Fostering can attract people with improper motives or the wrong mentality to be foster parents, but Draper said it’s difficult to weed those from the crop of good parents.

“But I’m kind of the way, ‘Let’s just water the flowers we have,’” Draper said. “And let’s try to get some more good flowers so the weeds can kind of go out.”

In addition to foster parenting, Christians can provide supplies, volunteer to provide respite care for up to two weeks when foster parents need to travel, or serve as babysitters for several hours or overnight. Journey provides certification for respite providers and babysitters.

“We just have to have more people of faith stepping it up,” she said.

Journey Road runs a 35-acre rental community for foster parents and respite providers in northeast Texas where parents have a community of support.

Draper encourages churches to generate community among foster parents and providers.

“What we want to do is model what could happen if other communities did this,” she said. “Now you don’t have to live on 35 acres together, but you could still have a small community of foster families that get to know each other and start supporting each other this way.”

Journey Road also hosts activities for foster parents and providers from the region, such as an annual back-to-school bash where children receive new clothing and shoes for school and providing Christmas wish lists.
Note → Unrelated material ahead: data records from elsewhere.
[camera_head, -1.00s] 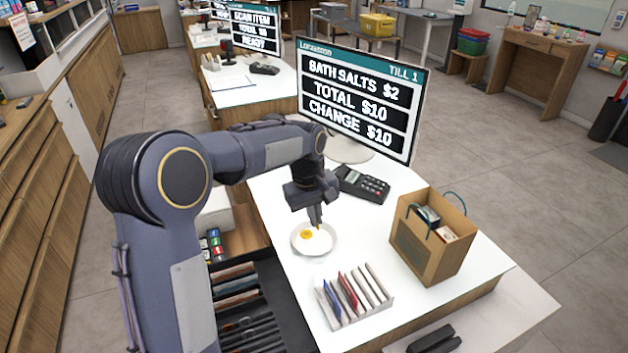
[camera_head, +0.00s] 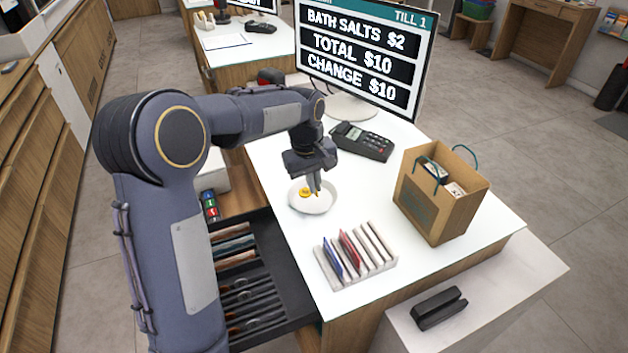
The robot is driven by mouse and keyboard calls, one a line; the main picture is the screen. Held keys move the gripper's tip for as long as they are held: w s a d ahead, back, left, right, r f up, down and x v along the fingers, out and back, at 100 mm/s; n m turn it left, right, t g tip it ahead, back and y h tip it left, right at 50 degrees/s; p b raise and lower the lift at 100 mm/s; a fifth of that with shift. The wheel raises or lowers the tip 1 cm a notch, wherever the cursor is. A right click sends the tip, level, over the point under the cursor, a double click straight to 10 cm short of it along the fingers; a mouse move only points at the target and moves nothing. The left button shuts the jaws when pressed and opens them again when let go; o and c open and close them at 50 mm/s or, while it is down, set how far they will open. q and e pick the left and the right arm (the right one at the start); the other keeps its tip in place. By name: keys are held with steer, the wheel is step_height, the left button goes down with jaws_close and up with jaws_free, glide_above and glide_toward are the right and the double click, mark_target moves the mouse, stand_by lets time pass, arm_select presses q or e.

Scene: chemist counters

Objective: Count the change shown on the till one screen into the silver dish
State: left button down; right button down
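The till one screen (camera_head: 359,55) reads BATH SALTS $2, TOTAL $10, CHANGE $10. The silver dish (camera_head: 308,208) looks pale and lies on the white counter below it. A round gold coin (camera_head: 305,192) is in the dish. My left gripper (camera_head: 316,190) points down over the dish, its fingertips at or just above its inside. The fingers look close together; a small yellowish spot shows at their tips, but I cannot tell whether they hold anything. The open till drawer (camera_head: 284,262) holds notes (camera_head: 234,250) and darker coin compartments, partly hidden by my left arm. My right gripper is out of view.
A card terminal (camera_head: 362,141) stands behind the dish. A paper bag (camera_head: 440,195) with boxes stands to the right. A white rack (camera_head: 355,262) of coloured cards lies in front. A black stapler-like object (camera_head: 438,308) lies on the lower white ledge.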

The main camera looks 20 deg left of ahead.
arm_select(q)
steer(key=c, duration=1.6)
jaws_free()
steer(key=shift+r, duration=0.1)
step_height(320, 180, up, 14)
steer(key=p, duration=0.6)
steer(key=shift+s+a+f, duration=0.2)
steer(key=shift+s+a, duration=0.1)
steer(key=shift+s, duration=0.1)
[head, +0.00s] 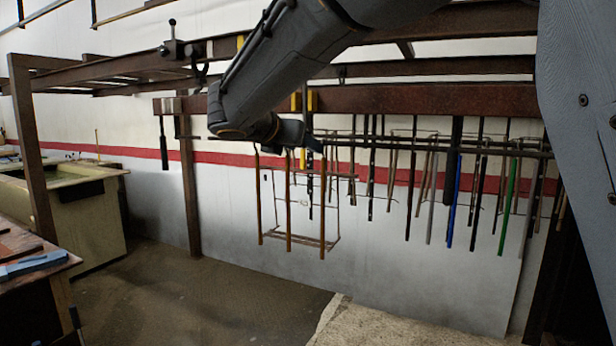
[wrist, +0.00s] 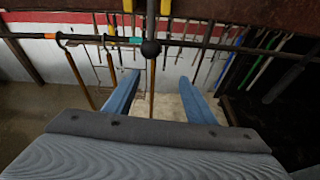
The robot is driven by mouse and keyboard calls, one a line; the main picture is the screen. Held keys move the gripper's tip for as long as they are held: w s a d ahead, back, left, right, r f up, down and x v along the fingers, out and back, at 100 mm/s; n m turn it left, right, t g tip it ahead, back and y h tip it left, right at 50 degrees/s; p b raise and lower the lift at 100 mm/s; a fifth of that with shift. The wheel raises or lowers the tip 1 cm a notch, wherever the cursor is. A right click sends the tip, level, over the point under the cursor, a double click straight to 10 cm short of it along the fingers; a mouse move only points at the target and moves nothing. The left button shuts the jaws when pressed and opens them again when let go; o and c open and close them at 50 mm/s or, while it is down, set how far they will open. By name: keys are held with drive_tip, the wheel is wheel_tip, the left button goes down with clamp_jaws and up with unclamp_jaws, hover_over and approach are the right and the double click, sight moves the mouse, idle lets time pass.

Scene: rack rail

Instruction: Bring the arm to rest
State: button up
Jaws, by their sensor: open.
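My arm comes down from the top of the head view, and my gripper (head: 308,143) is at its end, in front of the rack rail (head: 450,148). In the wrist view my gripper (wrist: 160,92) shows two blue fingers spread wide apart, holding nothing. The dark rail (wrist: 205,46) runs across beyond the fingertips, with a round dark knob (wrist: 151,49) near the middle. A thin brown rod (wrist: 152,88) hangs below the knob and appears between the fingers in the picture. I cannot tell how far it is from them.
Several rods hang along the rail to the right, including a blue one (head: 453,200) and a green one (head: 510,205). A reddish-brown beam (head: 430,98) runs above. A workbench (head: 25,255) stands at the left. The floor (head: 190,300) in front is clear.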

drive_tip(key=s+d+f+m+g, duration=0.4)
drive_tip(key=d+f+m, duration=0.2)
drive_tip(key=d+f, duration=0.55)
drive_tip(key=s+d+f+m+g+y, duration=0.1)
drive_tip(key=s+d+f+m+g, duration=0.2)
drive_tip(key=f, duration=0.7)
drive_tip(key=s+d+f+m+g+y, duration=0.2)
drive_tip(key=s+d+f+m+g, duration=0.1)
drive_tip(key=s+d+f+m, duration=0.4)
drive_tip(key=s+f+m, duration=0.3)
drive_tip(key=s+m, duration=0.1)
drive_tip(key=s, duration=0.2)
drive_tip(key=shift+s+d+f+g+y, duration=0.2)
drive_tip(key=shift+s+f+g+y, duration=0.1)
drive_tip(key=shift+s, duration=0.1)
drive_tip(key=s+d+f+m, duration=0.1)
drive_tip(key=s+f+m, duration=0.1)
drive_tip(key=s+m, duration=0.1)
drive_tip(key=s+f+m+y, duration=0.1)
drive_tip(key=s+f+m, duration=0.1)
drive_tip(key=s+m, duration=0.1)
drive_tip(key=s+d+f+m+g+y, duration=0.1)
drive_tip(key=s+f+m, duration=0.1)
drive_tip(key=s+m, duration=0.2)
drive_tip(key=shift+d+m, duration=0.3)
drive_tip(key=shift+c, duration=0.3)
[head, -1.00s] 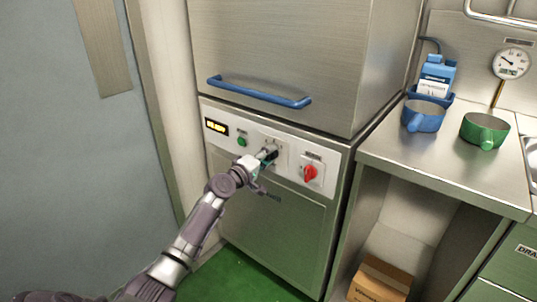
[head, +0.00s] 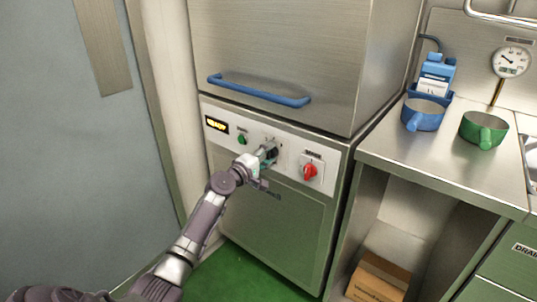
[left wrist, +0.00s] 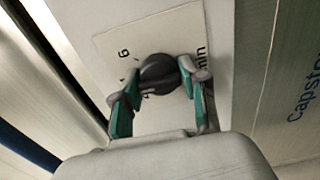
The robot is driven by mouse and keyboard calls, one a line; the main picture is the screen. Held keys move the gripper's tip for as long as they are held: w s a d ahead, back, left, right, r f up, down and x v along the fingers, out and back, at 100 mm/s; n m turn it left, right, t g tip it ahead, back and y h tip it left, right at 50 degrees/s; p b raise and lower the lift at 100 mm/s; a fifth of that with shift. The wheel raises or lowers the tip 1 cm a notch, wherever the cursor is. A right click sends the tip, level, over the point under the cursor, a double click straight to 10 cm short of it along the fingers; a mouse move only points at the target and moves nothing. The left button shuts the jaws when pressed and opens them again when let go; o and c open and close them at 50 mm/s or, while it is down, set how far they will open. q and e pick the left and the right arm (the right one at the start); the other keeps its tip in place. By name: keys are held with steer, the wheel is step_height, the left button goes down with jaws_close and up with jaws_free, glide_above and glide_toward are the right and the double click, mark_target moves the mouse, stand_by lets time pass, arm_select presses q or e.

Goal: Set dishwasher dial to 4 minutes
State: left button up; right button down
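The dishwasher's dial (left wrist: 158,73) is a dark round knob on a pale plate (left wrist: 112,42). In the left wrist view a "6" shows to its upper left and "min" to its right; other marks beside it are partly covered. My left gripper (left wrist: 160,72) has one green-padded finger at each side of the dial, with the tips close against it. In the head view my left gripper (head: 266,156) is at the dishwasher's control panel (head: 224,112) and covers most of the dial. I cannot read the dial's setting. My right gripper is out of view.
On the panel are a lit yellow display (head: 216,125), a green button (head: 242,139) and a red switch (head: 310,171). A blue handle (head: 258,92) juts out above. A blue jug (head: 423,117) and green jug (head: 483,131) stand on the counter (head: 440,170) at right.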

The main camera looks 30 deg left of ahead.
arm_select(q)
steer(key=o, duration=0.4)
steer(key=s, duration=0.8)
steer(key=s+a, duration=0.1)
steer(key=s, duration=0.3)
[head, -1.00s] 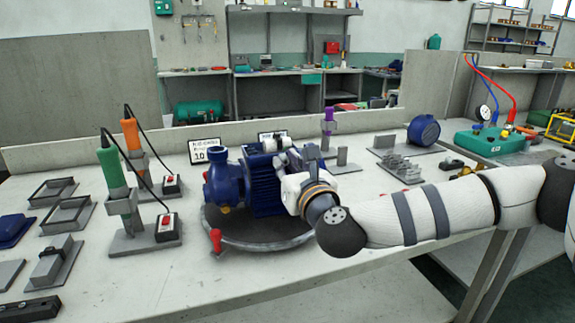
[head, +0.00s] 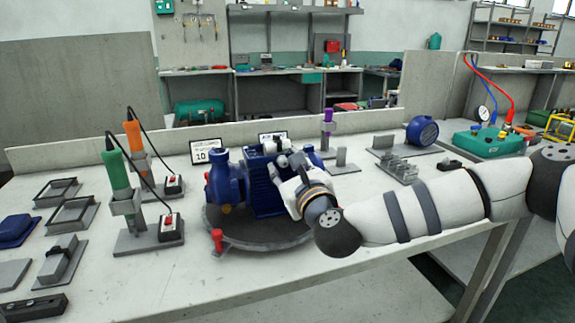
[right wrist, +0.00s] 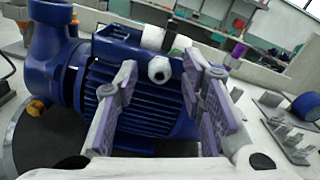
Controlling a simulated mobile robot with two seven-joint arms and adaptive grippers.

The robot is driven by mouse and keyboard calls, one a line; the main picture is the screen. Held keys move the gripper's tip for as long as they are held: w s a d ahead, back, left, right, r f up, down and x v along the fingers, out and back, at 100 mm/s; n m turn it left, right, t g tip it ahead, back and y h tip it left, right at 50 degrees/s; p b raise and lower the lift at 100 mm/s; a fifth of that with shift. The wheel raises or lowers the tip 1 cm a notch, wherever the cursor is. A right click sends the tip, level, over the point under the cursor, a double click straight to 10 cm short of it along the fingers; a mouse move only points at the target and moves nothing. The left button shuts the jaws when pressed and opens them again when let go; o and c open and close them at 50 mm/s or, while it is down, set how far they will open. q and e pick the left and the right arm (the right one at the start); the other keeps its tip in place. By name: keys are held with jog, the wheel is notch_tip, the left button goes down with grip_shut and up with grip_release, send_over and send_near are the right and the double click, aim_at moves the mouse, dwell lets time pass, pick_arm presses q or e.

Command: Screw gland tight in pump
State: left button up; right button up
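The blue pump (head: 222,182) with its finned motor (head: 263,187) stands on a round dark turntable (head: 240,228). A pale gland (right wrist: 160,70) with a dark round opening sits at the motor's terminal box, facing the right wrist camera. I cannot tell how far it is screwed in. My right gripper (head: 288,163) is at the motor's near right side. In the right wrist view its purple-padded fingers (right wrist: 162,85) are spread apart, with the gland showing between and beyond the tips, and nothing is held. My left gripper is not in view.
A green-handled tool (head: 113,172) and an orange-handled tool (head: 133,138) stand in holders at left, with cables. A red knob (head: 217,236) stands at the turntable's front edge. Grey blocks (head: 400,168) and a blue motor part (head: 422,130) are at right.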

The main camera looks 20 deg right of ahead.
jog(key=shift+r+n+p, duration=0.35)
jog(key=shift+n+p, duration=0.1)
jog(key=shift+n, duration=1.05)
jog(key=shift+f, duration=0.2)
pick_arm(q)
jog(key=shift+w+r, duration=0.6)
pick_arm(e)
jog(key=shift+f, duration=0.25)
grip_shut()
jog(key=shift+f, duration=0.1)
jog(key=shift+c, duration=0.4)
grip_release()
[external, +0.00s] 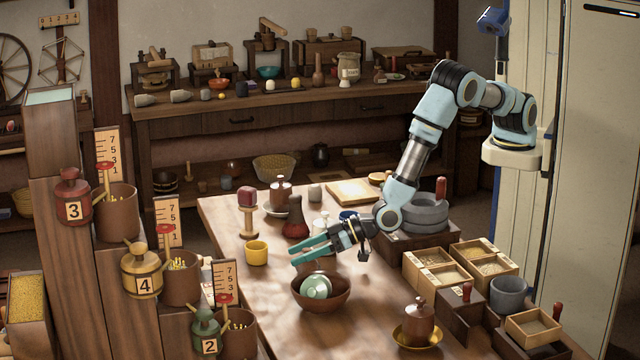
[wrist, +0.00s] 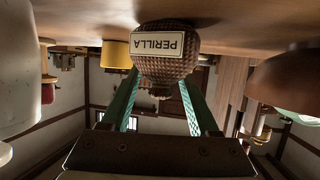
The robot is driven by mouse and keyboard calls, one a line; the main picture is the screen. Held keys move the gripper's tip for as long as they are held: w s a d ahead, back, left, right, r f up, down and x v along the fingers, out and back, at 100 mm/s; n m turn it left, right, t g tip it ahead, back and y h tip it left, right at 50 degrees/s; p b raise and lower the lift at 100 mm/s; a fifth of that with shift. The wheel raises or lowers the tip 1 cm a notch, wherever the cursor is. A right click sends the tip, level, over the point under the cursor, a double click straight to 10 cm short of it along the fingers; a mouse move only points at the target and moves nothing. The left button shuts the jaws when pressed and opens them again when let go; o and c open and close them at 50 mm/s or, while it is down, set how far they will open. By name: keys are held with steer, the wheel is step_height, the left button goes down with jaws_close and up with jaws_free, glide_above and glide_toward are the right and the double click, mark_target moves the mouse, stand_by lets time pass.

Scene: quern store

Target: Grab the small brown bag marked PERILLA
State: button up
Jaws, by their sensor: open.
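The small brown bag (wrist: 166,68) marked PERILLA shows upside down in the wrist view. It has a dark woven surface and a pale label with dark letters. My gripper (wrist: 160,84) is open and empty, its two green fingers pointing at the bag, one toward each side of its narrower end. I cannot tell whether the fingers touch it. In the external view my gripper (external: 296,252) is low over the table, just above and behind a brown bowl. I cannot make out the bag clearly there.
A yellow cup (external: 257,252) stands to the left, also in the wrist view (wrist: 116,54).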

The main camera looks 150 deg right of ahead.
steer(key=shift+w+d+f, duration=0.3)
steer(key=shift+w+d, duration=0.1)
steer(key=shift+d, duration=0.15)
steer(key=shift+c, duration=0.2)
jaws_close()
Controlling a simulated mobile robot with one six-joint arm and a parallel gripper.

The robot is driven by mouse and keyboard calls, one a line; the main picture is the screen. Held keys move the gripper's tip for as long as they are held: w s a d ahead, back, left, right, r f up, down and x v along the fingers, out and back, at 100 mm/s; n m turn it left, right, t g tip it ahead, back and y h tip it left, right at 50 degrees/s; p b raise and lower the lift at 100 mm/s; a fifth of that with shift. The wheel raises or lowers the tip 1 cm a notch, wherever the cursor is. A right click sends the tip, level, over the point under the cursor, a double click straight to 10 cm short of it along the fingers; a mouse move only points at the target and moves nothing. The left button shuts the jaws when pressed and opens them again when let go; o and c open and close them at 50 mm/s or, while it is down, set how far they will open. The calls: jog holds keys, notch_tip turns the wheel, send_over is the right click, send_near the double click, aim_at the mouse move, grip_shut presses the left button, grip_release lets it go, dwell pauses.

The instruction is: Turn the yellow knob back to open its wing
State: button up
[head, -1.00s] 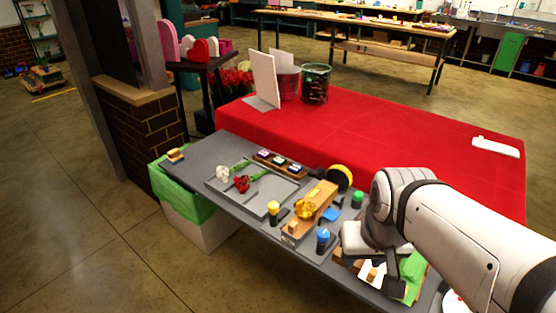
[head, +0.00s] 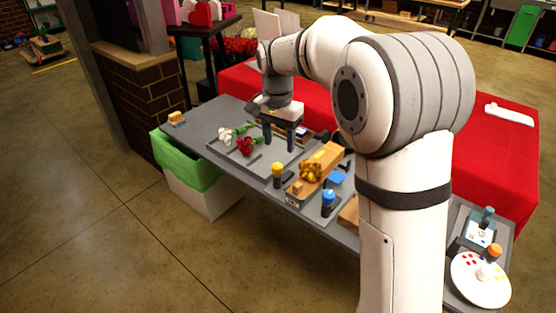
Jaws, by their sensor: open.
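The yellow knob (head: 278,168) is a yellow cap on a dark post, upright on a grey plate at the left side of a wooden fixture (head: 327,160). A yellow flower (head: 311,170) lies on that fixture. A blue-topped knob (head: 328,196) stands nearer the front. I cannot tell which part is the yellow knob's wing, or how it is set. My gripper (head: 279,147) points down above the grey tray, behind the yellow knob in the picture and apart from it. Its two dark fingers are open, with nothing seen between them.
The grey tray (head: 270,166) holds a red flower (head: 245,146) and a white flower (head: 225,135). My arm hides much of the table's right side.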

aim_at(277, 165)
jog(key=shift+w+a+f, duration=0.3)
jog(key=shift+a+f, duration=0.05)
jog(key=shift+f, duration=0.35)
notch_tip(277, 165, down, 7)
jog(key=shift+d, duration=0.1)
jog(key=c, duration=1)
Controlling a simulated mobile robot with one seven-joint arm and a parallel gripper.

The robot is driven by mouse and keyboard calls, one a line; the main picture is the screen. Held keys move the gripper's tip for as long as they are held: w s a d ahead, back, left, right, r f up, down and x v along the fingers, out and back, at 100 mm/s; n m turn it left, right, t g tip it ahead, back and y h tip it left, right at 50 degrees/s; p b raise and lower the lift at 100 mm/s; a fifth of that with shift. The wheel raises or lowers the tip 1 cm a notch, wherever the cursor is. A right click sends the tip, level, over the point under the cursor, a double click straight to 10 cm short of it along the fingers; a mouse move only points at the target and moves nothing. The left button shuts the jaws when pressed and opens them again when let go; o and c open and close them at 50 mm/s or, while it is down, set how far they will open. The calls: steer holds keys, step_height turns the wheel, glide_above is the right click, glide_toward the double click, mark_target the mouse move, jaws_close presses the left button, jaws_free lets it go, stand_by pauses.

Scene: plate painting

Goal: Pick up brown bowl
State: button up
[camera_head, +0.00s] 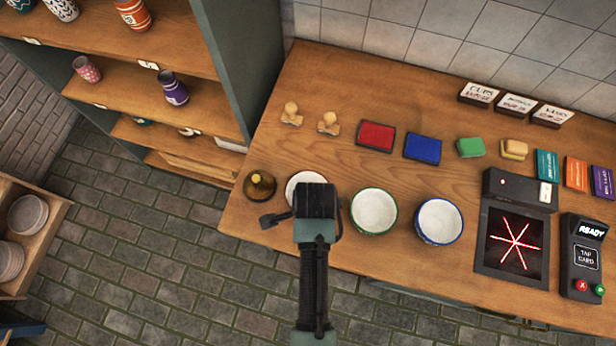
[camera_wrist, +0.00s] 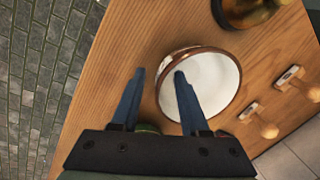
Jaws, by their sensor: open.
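The brown bowl (camera_wrist: 212,82), white inside with a brown rim, stands upright on the wooden table in the wrist view. In the head view the brown bowl (camera_head: 303,180) is partly hidden behind my gripper (camera_head: 316,200). In the wrist view my gripper (camera_wrist: 160,75) is open and empty. Its right fingertip shows over the bowl's white inside and its left fingertip over the wood outside the rim, so the near rim lies between them in the picture. I cannot tell how far the tips are above the bowl, or whether they touch it.
A green-rimmed bowl (camera_head: 374,212) and a blue-rimmed bowl (camera_head: 439,221) stand to the right. A dark brown pot (camera_head: 259,185) stands close on the left. Wooden stamps (camera_head: 328,122) and coloured pads lie behind. The table's front edge is near; a shelf (camera_head: 140,50) rises at left.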

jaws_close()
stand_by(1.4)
Union Baptist feels compelled to help.

“The kind of feeling we all got in prayer was that it was just kind of a compulsion,” Smith said. “It became one of the only things the Lord would let us think about in terms of ministry. This is an issue that is familiar to us as a church body, and so it was easy I think for us as we prayed to begin to feel the Lord’s impression. This is the kind of ministry we can work on, that we can really support these families and bless them, and reach out to them.”

Union Baptist plans to partner with Journey Road in various foster care outreaches.

“We’re hoping people come to know Jesus, people come to faith through this work, first and foremost,” Smith said. “But we also want to help these families who are doing kind of one of the ultimate acts of charity. And I don’t mean that in a derogatory way; I mean that in the sense of Christian charity.”